さらに2020年度は、2019年4月から開始した「ランドクルーズ」の運行ルートを拡大。ヨーロッパ16ヵ国をカバーしており、今回新たに「美食の街スペイン北部バスク地方」「クロアチア・スロベニア」「イギリス コッツウォルズと湖水地方」の3ルートが加わります。

ランドクルーズは宿泊・観光付きの現地発着型の周遊バスツアーで、「海にクルーズがあるように、陸にもクルーズを」がコンセプト。利用者は行きたい場所に合わせて、バスを自由に乗り継げます。バスには日本語現地係員が同乗し、1人からの出発保証もあります。

これまでの利用者は約2,600人で、約4割がJTBの新規利用者。「自分の力ではいけない場所に行けて満足」「すごい行列だったのに殆ど待たずに観光できた」「夕食がついていないのが魅力」といった声が寄せられているといいます。

アウトバウンドは2000万人達成見込み

JTBの海外仕入商品事業部の遠藤修一・事業部長によると、2019年度の海外旅行の市場環境は「非常に好調」。

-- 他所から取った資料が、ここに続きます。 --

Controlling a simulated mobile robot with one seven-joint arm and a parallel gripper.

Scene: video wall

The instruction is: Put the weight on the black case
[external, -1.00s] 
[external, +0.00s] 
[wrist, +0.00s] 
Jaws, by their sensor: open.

日本政府観光局(JNTO)が11月に発表した日本人出国者数は、2019年1~10月の累計で1,672万人(前年同期比107.1%)。このままのペースが続けば、政府が目標とする2,000万人を超える見込みです。

そうした中、パッケージツアーに強みを持つ同社が、なぜヨーロッパでのランドクルーズの拡充などに積極的に取り組むのでしょうか。

「マーケットの変化に対応しきれていない。FIT(海外個人旅行)化など旅行目的の多様化や、パーソナライズ化が進んでいる」(遠藤事業部長)。市場全体の伸びや性質の変化に同社が追いついていない、と指摘します。

その点でランドクルーズは、FITがベースでも追加で申し込める内容です。また、JTBの持つ国内外のネットワークを生かした商品企画が可能。同社ならではの価値を創出して、オンライン旅行会社との差別化を図る狙いです。

ヨーロッパのテロイメージが払拭

ヨーロッパに注力する別の背景として、利用者のヨーロッパに対する心理状態の変化もあります。2015年に起きた「パリ同時多発テロ事件」の影響で、一時はヨーロッパへの旅行人数が減少していましたが、現在は元に戻りつつあるといいます。「テロのマイナスイメージが完全に払拭できている」(遠藤事業部長)。

座席供給数の大幅な増加も、理由の1つです。羽田空港で発着枠増枠があり、関西国際空港発着のヨーロッパ路線も拡大。それによる新規就航路線をいかに活用するかがポイントといいます。

「ラグビーワールドカップや来年の東京オリンピックで欧米からの訪日需要が強く、欧米路線が増えている。これはアウトバウンドにとっても、強い追い風になっていく。活用できる座席があるので、取り組みを強化してキャッチアップしていきたい」(同)

2020年度の目標は、売り上げが2019年度とほぼ同額、人員は7%増。「ハワイプライド宣言」と銘打ち、ハワイに関してもグローバル・デスティネーション・キャンペーンの対象だった今年度と同規模のキャンペーンを展開する予定です。

東京オリンピック開催期間中は「海外旅行控え」が懸念されますが、先行発売ではハワイに関して前年実績を大きく上回り、「海外旅行に行く需要が確実にあると実感できた」(同)といいます。

インバウンドとともに盛り上がりを見せてきたアウトバウンド。オンライン旅行会社にはない商品の力で、ユーザーを取り込むことができるでしょうか。